-- start of Given information --
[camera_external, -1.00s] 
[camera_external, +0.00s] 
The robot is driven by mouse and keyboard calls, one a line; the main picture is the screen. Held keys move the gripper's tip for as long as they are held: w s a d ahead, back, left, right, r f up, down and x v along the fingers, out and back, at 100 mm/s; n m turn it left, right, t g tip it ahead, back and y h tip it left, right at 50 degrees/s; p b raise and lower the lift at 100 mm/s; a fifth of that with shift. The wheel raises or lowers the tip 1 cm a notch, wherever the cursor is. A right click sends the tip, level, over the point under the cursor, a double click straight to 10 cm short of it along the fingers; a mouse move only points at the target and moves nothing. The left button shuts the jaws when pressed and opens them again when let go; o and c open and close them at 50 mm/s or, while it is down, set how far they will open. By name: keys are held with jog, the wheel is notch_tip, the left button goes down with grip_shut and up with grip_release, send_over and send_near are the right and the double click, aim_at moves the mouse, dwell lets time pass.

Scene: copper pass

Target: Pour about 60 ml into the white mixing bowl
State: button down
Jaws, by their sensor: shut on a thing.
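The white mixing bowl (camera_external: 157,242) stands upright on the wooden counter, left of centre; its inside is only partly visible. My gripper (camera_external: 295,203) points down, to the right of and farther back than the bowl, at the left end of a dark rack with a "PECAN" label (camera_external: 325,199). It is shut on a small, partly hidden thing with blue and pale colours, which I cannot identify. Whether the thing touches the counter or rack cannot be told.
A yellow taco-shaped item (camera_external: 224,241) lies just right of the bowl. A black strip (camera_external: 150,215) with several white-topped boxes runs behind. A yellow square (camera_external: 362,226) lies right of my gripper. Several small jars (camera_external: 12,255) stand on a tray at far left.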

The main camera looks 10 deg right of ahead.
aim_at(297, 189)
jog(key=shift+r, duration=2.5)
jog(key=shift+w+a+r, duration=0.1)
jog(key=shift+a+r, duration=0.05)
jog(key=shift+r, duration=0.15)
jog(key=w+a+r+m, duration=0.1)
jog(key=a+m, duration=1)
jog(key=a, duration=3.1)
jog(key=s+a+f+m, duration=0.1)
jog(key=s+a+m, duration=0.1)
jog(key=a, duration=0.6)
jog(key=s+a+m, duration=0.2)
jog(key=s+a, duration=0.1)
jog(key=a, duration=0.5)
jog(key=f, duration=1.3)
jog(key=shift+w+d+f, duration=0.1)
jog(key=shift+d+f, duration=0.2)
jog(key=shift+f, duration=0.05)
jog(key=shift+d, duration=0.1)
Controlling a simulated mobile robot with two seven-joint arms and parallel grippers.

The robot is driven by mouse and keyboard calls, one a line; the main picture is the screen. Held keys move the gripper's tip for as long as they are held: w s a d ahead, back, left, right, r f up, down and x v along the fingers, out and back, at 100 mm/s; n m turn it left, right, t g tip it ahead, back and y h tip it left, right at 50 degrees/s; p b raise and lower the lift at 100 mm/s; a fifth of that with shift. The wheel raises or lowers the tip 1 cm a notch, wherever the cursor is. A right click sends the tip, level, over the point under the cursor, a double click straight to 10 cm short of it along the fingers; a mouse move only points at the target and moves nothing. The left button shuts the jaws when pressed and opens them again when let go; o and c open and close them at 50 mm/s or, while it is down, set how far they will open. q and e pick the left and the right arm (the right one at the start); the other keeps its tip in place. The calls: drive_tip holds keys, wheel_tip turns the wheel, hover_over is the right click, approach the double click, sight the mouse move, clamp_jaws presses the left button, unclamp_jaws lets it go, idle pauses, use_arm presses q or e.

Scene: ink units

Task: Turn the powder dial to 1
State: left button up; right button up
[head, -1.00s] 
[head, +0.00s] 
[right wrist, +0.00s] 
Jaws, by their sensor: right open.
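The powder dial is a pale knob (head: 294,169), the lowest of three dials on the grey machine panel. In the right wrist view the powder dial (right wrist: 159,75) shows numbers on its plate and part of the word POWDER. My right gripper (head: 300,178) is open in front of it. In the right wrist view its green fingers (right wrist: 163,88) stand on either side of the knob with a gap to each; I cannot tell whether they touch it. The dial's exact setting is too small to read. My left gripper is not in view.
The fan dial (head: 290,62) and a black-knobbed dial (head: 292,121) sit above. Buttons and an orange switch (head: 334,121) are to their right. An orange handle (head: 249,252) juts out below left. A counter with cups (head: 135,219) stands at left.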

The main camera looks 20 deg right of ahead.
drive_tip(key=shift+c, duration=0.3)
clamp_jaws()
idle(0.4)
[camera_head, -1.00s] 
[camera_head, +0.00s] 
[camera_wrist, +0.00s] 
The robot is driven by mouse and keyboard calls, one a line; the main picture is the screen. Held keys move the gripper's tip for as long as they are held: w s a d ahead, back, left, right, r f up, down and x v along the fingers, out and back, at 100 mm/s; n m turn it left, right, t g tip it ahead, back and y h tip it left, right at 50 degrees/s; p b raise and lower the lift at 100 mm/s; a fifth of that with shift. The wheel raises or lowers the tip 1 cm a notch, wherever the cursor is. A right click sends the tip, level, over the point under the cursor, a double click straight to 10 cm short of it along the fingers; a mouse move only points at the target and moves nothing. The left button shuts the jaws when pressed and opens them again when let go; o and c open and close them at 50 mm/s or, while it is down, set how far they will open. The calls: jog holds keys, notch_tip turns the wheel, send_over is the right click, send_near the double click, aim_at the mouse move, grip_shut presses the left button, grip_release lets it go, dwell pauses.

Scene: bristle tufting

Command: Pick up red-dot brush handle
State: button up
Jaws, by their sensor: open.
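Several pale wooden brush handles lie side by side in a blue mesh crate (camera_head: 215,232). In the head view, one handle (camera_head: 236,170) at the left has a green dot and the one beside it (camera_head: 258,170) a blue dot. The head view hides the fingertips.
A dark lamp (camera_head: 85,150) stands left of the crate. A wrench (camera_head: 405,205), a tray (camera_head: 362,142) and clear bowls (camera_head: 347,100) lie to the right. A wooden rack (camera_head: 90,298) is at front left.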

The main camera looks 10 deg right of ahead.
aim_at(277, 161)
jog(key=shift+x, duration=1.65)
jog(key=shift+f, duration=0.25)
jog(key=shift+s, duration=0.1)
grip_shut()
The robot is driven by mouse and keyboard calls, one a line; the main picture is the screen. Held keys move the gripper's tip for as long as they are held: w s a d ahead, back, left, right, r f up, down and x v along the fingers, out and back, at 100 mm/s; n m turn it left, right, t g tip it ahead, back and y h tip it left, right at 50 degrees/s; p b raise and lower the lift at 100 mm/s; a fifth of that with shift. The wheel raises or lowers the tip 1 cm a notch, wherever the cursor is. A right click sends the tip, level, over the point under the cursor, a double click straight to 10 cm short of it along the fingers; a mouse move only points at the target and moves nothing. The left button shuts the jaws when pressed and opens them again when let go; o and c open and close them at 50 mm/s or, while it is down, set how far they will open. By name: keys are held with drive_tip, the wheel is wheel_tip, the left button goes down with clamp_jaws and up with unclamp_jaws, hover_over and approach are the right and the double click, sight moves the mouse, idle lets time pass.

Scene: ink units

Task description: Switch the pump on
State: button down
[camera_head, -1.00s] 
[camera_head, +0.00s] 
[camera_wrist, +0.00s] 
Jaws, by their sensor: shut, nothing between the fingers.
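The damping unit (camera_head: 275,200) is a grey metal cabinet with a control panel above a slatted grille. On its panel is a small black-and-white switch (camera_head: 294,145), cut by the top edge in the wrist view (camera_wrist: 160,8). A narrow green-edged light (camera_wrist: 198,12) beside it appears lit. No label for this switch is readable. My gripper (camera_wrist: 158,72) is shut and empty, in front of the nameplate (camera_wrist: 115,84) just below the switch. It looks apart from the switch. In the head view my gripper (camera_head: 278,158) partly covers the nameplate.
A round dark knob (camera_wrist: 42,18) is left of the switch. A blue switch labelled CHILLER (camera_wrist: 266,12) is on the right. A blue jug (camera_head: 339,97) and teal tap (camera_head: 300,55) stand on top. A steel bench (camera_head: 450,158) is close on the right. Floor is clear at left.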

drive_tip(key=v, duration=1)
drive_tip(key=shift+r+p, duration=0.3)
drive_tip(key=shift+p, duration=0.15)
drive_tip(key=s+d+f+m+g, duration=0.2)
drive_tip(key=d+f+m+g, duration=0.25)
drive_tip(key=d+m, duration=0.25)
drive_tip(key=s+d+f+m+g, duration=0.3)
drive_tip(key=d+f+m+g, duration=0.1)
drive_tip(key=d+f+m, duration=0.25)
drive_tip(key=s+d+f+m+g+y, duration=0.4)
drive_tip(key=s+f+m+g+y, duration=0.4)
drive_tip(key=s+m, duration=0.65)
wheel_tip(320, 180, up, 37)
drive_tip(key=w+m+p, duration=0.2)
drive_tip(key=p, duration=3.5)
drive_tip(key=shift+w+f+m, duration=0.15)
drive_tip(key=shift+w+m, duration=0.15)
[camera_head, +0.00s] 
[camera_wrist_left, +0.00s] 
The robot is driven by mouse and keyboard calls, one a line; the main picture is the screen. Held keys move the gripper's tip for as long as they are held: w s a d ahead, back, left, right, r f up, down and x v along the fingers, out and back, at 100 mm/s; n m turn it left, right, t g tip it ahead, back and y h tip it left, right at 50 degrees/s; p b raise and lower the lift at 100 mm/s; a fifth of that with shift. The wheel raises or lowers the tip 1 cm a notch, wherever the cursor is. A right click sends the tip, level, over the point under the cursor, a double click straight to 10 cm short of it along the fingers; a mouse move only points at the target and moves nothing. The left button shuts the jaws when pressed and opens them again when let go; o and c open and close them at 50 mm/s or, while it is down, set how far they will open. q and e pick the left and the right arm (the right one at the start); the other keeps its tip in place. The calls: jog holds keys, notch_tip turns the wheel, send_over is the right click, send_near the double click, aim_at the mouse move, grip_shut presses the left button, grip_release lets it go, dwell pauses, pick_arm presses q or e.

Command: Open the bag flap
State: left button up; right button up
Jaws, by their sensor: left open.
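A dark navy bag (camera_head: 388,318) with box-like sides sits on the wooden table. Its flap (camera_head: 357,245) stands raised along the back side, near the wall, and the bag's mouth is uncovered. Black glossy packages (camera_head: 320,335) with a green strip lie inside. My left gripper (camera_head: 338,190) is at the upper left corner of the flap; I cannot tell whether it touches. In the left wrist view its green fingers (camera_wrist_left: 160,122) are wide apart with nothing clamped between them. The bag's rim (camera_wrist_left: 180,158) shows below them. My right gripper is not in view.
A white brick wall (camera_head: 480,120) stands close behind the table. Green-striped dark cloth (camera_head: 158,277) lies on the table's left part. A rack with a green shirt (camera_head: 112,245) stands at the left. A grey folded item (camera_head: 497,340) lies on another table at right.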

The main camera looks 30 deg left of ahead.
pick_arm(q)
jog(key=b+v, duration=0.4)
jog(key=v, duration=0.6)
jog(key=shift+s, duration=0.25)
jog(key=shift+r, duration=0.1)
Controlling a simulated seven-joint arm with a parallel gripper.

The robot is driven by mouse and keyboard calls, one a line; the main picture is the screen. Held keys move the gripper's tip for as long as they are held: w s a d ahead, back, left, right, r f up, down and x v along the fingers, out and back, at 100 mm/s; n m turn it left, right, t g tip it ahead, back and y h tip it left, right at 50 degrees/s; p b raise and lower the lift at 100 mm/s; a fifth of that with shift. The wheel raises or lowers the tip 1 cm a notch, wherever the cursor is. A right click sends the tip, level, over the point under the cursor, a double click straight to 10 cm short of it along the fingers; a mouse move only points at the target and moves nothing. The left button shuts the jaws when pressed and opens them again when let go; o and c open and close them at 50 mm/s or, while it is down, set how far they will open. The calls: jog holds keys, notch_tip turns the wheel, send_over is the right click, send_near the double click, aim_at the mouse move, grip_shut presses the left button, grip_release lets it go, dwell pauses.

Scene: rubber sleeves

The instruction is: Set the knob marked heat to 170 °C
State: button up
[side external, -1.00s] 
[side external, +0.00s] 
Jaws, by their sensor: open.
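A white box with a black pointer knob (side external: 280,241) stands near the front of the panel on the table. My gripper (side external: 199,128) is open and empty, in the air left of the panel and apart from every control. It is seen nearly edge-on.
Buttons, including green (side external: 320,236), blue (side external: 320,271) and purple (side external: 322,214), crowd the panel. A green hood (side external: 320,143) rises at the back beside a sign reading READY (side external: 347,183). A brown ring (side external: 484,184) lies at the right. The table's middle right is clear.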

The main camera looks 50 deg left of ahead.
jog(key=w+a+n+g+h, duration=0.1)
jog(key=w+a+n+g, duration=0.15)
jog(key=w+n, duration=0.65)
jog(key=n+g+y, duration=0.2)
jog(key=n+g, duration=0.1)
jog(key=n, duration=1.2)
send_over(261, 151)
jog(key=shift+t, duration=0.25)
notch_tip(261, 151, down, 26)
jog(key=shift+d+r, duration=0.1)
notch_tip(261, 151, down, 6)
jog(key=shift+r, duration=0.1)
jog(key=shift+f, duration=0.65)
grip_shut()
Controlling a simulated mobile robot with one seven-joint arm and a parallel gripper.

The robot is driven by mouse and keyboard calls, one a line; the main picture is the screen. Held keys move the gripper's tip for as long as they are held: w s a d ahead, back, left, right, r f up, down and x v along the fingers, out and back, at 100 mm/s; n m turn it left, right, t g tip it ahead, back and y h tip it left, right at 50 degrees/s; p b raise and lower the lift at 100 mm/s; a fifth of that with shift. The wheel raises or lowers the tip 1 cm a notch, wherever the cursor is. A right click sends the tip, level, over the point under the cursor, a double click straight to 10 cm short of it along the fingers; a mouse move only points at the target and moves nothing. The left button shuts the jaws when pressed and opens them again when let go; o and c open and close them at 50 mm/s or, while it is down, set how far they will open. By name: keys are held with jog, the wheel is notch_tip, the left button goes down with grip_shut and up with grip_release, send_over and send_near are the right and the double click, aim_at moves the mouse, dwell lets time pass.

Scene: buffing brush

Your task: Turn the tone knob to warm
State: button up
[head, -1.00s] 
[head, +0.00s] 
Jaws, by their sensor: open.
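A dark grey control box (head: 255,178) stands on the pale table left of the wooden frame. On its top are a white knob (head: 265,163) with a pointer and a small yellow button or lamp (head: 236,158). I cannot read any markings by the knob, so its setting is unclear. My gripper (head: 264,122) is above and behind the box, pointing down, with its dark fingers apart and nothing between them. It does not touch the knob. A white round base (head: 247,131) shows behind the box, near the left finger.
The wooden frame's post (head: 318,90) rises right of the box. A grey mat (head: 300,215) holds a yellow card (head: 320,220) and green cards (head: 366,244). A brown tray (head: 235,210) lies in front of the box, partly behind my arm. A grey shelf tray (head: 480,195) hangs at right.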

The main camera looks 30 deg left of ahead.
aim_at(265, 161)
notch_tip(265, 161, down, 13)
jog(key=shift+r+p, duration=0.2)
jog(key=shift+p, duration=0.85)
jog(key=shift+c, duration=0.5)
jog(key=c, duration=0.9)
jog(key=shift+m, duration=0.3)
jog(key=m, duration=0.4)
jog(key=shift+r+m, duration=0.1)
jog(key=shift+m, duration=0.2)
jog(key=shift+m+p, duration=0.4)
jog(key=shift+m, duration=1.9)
-- end of Given information --
To do> Above are the records; copy every line in them that holds the word "Scene".

Output of the task>
Scene: copper pass
Scene: ink units
Scene: bristle tufting
Scene: ink units
Scene: rubber sleeves
Scene: buffing brush

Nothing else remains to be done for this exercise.